Recent data, which are likely to change, can be stored into a separate table
with the same schema but which does not have a column-store index defined.
Then, we can apply the updates. Note that this requires rewriting a query
as two queries, one against each table, and then combining the two result
sets with UNION ALL . The updating technique above shows one of the trade-
offs of having column storage as an index in a row-oriented database: the ad
hoc updating procedures described are performed automatically in most of
the other products we described in this chapter. On the other hand, those
products are normally not appropriate for heavy transactional workloads.
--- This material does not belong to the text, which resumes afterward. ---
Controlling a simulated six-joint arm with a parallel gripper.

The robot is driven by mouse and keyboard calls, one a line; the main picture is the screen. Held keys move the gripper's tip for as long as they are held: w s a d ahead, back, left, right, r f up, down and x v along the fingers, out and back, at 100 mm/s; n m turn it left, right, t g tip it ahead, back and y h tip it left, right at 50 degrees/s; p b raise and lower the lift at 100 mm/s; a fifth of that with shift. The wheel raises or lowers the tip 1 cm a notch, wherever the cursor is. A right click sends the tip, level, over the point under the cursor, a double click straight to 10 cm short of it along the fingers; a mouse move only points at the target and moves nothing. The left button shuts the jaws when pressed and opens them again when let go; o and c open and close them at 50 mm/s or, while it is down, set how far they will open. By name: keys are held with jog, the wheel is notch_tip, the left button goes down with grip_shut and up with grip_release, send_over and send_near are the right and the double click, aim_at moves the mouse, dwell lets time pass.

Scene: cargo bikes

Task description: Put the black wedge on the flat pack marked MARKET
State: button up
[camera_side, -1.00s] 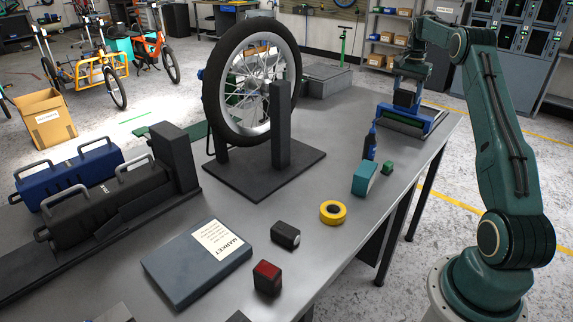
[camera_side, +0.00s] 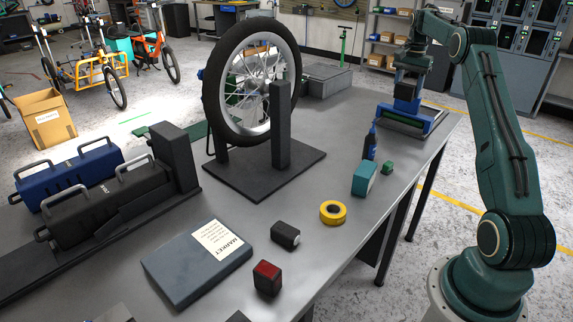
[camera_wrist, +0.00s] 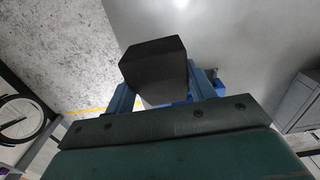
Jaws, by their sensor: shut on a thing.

13.6 Real-Time Data Warehouses
Many current data warehousing applications must handle large volumes of
concurrent requests while maintaining adequate query response time and
must scale up as the data volume and number of users grow. This is
quite different from the early days of data warehousing, when just a few
number of users accessed the data warehouse. Moreover, most of these
applications need to remain continuously available, without a refreshing
time window. These applications require a new approach to the extraction,
transformation, and loading (ETL) process studied in Chap. 8 . Recall that
ETL processes periodically pull data from source systems to refresh the data
warehouse. This process is acceptable for many real-world data warehousing
applications. However, the new database technologies studied in this chapter
make nowadays possible to achieve real-time data warehouses, where there
are continuous data warehouse feeds from production systems, and at the
same time obtain consistent, reliable data analysis results.
As studied in this topic, the life cycle of a data record in a business
intelligence environment starts with a business event taking place. ETL
processes then deliver the event record to the data warehouse. Finally,
analytical processing turns the data into information to help the decision-
making process, and a business decision leads to a corresponding action. To
approach real time, the time elapsed between the event and its consequent
action, called the data latency , needs to be minimized. Making rapid
decisions based on large volumes of data requires achieving low data latency,
sometimes at the expense of potential data inconsistency (e.g., late and/or
missing data) and specialized hardware. In the general case, it is the data
acquisition process that introduces most of the data latency.